Michael Green

Writer and producer

  • About
  • Print
  • Audio
  • Podcast
  • Projects
  • Book
  • Twitter

Mining morality or vilifying coal?

In Environment, Social justice, The Age on September 14, 2014

Churches, universities, superannuation funds – they’re beginning to divest from fossil fuels. And the mining industry doesn’t like it.

IN mid-July, the peak body of the Uniting Church in Australia voted to sell its investments in fossil fuels. The decision was available online for anyone who cared to peruse its minutes, but the church didn’t get around to issuing a media release until a month and a half later, on the last Friday afternoon in August.

“We didn’t think it was the most earth-shattering news, because it’s a pretty mainstream issue in the Uniting Church now,” explains the church’s president, Reverend Professor Andrew Dutney. Yet its resolution included a moral claim that may be confronting for most Australians, who, by way of their superannuation funds – at the very least – own a stake in coal, oil or gas projects.

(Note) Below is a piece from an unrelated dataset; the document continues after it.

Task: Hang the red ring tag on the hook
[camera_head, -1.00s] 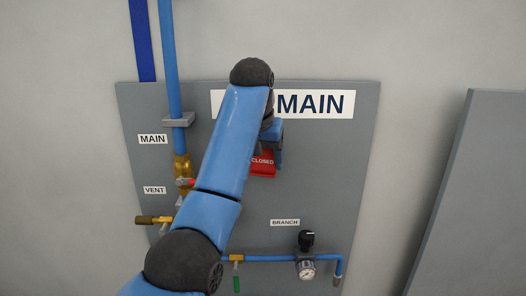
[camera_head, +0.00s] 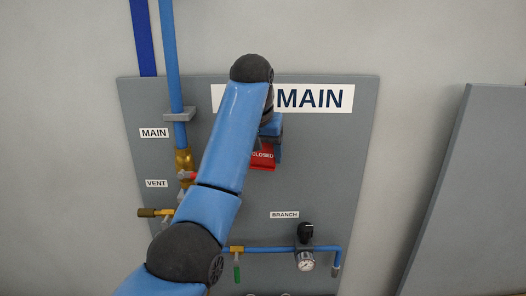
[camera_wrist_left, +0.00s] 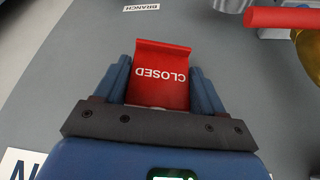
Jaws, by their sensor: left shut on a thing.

“Further investment in the extraction of fossil fuels contributes to, and makes it more difficult to address climate change,” the church states. Given the harm climate change will cause, “further investment and extraction is unethical”. “A number of people have found that to be a strong statement,” Dutney says. “But it’s very hard to argue against.”

Australians have two key facts to consider, he says: we’re among the world’s highest emitters of carbon dioxide, per person; and on top of that, we have enormous reserves of coal set to be exported for electricity generation.

“If we were to extract and burn all those reserves, then global warming will be much more disastrous for the poorer nations who are our neighbours.”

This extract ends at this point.